In a state TV interview on Monday, Putin said he was ready to “offer” resources to American partners in joint projects, including mining in Russia’s “new territories” – a reference to parts of eastern Ukraine that Russia has occupied since launching a full-scale invasion three years ago.
The proposal could also see the two countries collaborating on aluminium extraction and supply to the US to stabilise prices, he added.
In his televised interview, Putin countered Trump’s push to access Ukraine’s mineral deposits, saying they were ready to work with “foreign partners” including companies on mining minerals.
Putin said a potential US-Ukraine deal on rare minerals was not a concern and that Russia “undoubtedly have, I want to emphasise, significantly more resources of this kind than Ukraine”.
“As for the new territories, it’s the same. We are ready to attract foreign partners to the so-called new, to our historical territories, which have returned to the Russian Federation,” he added.
He also suggested that Russia and the US could collaborate on aluminium production in Krasnoyarsk, in Siberia, where one Russian aluminium maker, Rusal, has its largest smelters.
The televised comments followed a cabinet meeting on Russia’s natural resources.
On Tuesday, Kremlin spokesman Dmitry Peskov told journalists the proposal opened up “quite broad prospects”, adding that the US needed rare earth minerals and Russia had “a lot of them”.
Offering the US access to minerals is an eye-catching move by Putin, given how much pride the Kremlin has taken in keeping Russia’s natural wealth in Russian hands. In 2023 Putin accused the West, particularly the US, of trying to “dismember” Russia to gain access to its natural resources.
Putin’s intervention comes as Ukraine has been facing growing pressure from the Trump administration to sign a deal for access to its mineral deposits.

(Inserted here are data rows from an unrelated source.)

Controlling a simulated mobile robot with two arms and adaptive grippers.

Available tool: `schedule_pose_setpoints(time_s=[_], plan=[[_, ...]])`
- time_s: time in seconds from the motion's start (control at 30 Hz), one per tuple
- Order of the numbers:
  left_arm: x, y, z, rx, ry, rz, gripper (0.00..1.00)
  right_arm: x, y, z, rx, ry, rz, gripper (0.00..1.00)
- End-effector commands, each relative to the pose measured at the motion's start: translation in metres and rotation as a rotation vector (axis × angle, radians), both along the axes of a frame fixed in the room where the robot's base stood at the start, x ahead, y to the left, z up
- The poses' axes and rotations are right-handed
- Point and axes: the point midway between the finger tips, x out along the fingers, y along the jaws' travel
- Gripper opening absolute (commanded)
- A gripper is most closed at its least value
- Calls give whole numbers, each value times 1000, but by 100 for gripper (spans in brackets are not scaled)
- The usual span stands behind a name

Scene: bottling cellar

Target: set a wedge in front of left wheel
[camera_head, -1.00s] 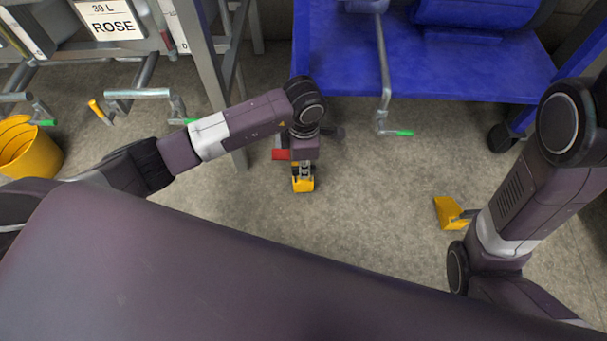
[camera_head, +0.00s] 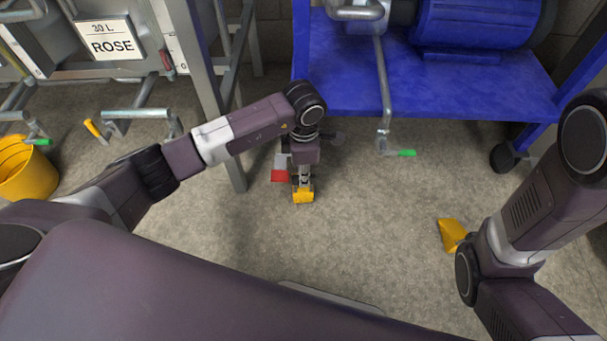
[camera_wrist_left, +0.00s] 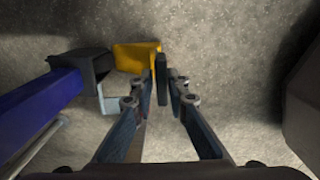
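A small yellow wedge (camera_head: 303,196) is at my left gripper (camera_head: 304,180), low over the grey floor in the head view. The gripper's narrowed fingers appear shut on it. In the left wrist view the wedge (camera_wrist_left: 135,55) shows just beyond and left of the fingertips (camera_wrist_left: 170,80); the grip itself is partly hidden. The blue cart (camera_head: 460,90) stands behind. Its left wheel (camera_head: 337,137) is a dark shape, largely hidden behind my left wrist, up and right of the wedge. A second yellow wedge (camera_head: 451,234) rests beside my right arm, which hides the right gripper.
The cart's right wheel (camera_head: 503,158) stands at the right. A crank with a green grip (camera_head: 407,153) hangs from the cart. A red item (camera_head: 280,175) is close left of the gripper. A grey rack leg (camera_head: 235,170) and yellow bucket (camera_head: 25,170) are farther left. Middle floor is clear.

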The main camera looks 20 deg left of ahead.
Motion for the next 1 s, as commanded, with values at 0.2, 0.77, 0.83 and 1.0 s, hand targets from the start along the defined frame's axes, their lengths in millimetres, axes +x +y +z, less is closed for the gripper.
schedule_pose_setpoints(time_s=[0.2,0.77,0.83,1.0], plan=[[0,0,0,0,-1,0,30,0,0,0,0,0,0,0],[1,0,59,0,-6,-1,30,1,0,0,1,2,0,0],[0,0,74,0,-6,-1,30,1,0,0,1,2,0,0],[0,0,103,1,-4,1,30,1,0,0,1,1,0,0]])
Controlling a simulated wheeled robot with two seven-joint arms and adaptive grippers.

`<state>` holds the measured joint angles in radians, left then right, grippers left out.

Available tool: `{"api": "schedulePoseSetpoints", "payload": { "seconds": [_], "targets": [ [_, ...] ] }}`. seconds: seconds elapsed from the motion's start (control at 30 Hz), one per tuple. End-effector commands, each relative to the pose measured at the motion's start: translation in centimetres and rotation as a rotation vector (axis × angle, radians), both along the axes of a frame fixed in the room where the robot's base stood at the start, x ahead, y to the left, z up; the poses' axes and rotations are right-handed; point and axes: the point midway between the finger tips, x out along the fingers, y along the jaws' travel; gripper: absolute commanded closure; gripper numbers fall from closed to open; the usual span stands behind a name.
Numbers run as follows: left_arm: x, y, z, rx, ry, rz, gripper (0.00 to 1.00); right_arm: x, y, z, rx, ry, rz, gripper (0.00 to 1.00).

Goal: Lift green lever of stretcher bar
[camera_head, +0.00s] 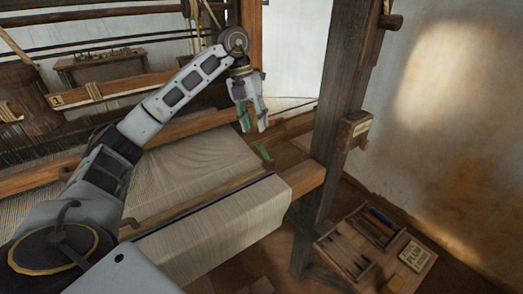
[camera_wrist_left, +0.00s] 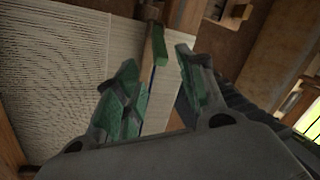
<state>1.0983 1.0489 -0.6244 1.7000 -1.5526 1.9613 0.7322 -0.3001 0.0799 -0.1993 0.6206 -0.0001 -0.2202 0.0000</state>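My left gripper (camera_head: 250,124) hangs above and a little to the left of the lever in the head view, fingers pointing down. In the left wrist view the green lever (camera_wrist_left: 159,46) shows beyond the fingertips, in the gap between them. The left gripper (camera_wrist_left: 162,85) is open, its green-padded fingers apart with nothing between the pads; no contact shows. My right gripper is not in view.
The pale cloth (camera_head: 205,240) drapes over the front beam. A thick dark post (camera_head: 343,100) with a wooden block (camera_head: 354,131) stands right of the lever.

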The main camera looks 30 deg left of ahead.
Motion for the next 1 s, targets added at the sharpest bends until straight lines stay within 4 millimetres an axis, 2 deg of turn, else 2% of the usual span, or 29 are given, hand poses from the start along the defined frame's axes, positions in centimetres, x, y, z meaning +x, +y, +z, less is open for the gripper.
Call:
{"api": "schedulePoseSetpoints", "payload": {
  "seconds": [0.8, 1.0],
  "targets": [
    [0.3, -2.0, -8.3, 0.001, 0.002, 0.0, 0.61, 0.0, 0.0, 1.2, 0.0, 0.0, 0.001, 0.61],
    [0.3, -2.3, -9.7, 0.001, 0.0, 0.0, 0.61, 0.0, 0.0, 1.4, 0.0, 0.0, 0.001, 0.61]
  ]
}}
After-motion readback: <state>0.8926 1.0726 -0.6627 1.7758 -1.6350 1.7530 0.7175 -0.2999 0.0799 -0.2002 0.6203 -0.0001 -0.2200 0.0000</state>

Kyiv estimates that about 5% of the world’s critical raw materials are in Ukraine. However, some of the mineral deposits have been seized by Russia in the three years since its invasion of Ukraine.

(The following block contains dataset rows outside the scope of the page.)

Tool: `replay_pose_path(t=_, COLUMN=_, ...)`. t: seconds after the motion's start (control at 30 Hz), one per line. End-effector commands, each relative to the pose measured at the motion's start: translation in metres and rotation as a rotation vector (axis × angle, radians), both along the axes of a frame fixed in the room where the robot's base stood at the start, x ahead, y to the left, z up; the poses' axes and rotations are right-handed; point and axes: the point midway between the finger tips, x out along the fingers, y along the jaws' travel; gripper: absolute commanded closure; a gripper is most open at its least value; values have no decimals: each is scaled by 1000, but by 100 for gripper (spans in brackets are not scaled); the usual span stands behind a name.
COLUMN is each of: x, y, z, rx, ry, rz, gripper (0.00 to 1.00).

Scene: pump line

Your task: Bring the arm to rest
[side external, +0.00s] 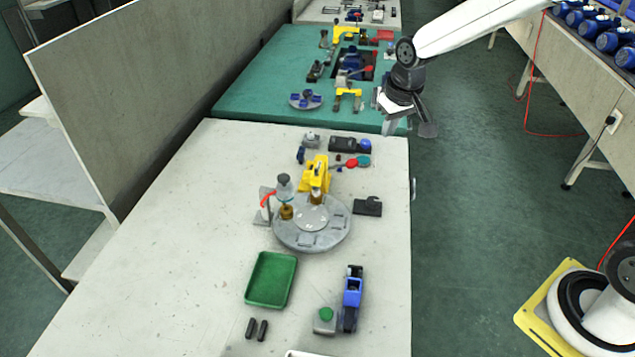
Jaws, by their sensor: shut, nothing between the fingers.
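My gripper (408,122) hangs at the end of my white arm in the upper right of the side external view. It is above the floor gap by the right edge of the tables, near where the green-topped table meets the pale worktable. Its fingers look dark and small, shut with nothing held. It appears apart from every object on the tables. The pale worktable (180,255) fills the front, with a round grey turntable (325,235) near its middle.
A yellow press (316,175) stands behind the turntable. A green tray (271,280), a blue tool (352,292) and a green-button box (325,321) are in front. The green table (260,85) carries more fixtures. Blue motors (607,38) line the right bench. A grey partition (130,100) stands left.

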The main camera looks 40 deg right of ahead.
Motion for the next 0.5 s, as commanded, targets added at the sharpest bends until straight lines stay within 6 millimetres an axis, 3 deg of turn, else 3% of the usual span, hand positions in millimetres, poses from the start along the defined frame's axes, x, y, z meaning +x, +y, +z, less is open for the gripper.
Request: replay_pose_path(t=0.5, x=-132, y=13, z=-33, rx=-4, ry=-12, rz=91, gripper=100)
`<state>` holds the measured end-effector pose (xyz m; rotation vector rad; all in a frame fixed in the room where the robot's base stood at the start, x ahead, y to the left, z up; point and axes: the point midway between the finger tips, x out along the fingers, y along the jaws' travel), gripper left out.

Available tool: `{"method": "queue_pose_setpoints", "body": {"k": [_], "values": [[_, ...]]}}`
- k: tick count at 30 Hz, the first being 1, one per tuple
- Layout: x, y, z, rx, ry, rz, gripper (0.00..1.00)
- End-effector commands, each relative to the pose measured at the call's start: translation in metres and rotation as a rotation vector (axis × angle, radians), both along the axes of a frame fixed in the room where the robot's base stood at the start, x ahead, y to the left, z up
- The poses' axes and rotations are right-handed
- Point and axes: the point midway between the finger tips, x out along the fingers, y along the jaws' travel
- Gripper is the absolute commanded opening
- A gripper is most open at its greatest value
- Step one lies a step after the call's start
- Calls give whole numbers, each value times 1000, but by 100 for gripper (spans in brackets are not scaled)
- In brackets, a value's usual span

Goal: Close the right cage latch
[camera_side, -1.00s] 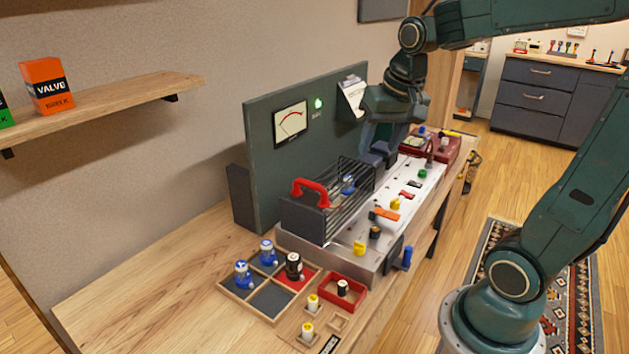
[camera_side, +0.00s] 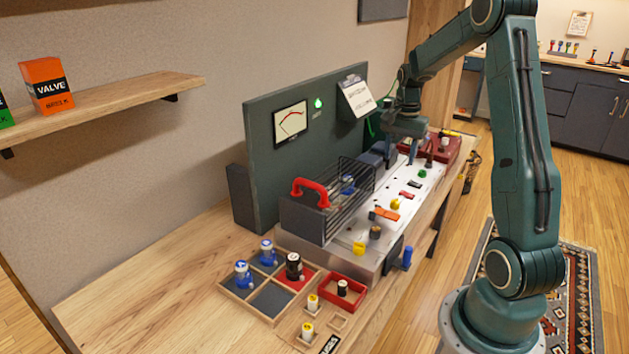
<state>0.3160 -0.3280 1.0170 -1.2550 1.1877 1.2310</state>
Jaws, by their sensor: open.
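The wire cage (camera_side: 352,180) with its red handle (camera_side: 311,190) sits on the metal amp chassis (camera_side: 345,240). A blue-topped part shows through its bars. I cannot pick out the right cage latch for certain; an orange lever-like piece (camera_side: 386,213) lies on the chassis top right of the cage. My gripper (camera_side: 411,156) points down over the far end of the chassis, beyond the cage and next to the dark blocks there. It is open and I see nothing held. Its fingertips are small, and whether they touch anything is unclear.
A green panel with a meter (camera_side: 291,121) and a clipboard (camera_side: 357,97) stands behind the chassis. A red box (camera_side: 443,147) is at the far end. A divided wooden tray (camera_side: 233,290) with tubes and a red tray (camera_side: 330,291) are in front. The left bench is clear.

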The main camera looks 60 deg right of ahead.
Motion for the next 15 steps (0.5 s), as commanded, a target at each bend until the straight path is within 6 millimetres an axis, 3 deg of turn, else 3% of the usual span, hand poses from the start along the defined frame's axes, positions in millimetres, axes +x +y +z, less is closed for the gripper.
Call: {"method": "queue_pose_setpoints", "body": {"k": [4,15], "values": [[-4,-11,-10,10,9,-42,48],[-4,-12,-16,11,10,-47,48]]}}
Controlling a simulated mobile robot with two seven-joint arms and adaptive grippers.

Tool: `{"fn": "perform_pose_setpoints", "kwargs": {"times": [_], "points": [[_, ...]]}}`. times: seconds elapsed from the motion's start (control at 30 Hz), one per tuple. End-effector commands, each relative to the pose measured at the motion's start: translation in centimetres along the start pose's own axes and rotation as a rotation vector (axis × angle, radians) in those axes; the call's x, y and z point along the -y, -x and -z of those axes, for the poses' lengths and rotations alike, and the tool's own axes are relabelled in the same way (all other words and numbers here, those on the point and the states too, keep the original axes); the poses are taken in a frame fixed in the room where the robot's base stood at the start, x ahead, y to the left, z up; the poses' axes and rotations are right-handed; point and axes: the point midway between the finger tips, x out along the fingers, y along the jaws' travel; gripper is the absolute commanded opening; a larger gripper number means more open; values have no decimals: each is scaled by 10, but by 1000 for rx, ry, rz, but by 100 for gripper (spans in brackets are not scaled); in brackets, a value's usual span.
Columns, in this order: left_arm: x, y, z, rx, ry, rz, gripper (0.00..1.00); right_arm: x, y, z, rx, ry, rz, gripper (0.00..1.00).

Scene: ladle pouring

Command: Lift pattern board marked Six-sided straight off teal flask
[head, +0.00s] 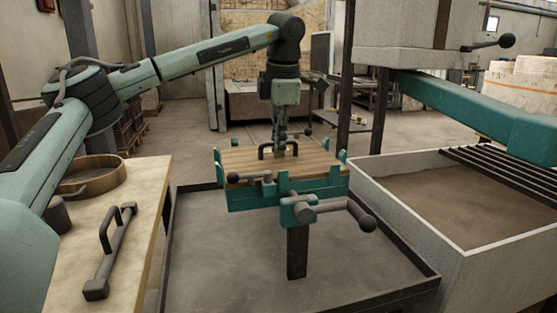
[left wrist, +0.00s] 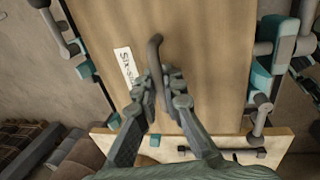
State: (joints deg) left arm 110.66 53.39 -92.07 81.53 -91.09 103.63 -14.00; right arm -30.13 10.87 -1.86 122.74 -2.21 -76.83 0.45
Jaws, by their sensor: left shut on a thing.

Trump said earlier this month that the US military and economic aid to Ukraine amounted to about $500bn (£396bn), and he wants the US to have access to Ukrainian minerals of that value.
Zelenzky has disputed that figure and is also said to want any deal to include security guarantees.
On Monday Ukraine’s deputy prime minister for European and Euro-Atlantic integration, Olga Stefanishyna, said negotiations on such a deal “have been very constructive, with nearly all key details finalised”.
Similarly – albeit in a different approach to the US – the European Union has also proposed a partnership with Ukraine that would give it access to minerals in what the the European Commissioner for industrial strategy, Stéphane Séjourné, called a “win-win”.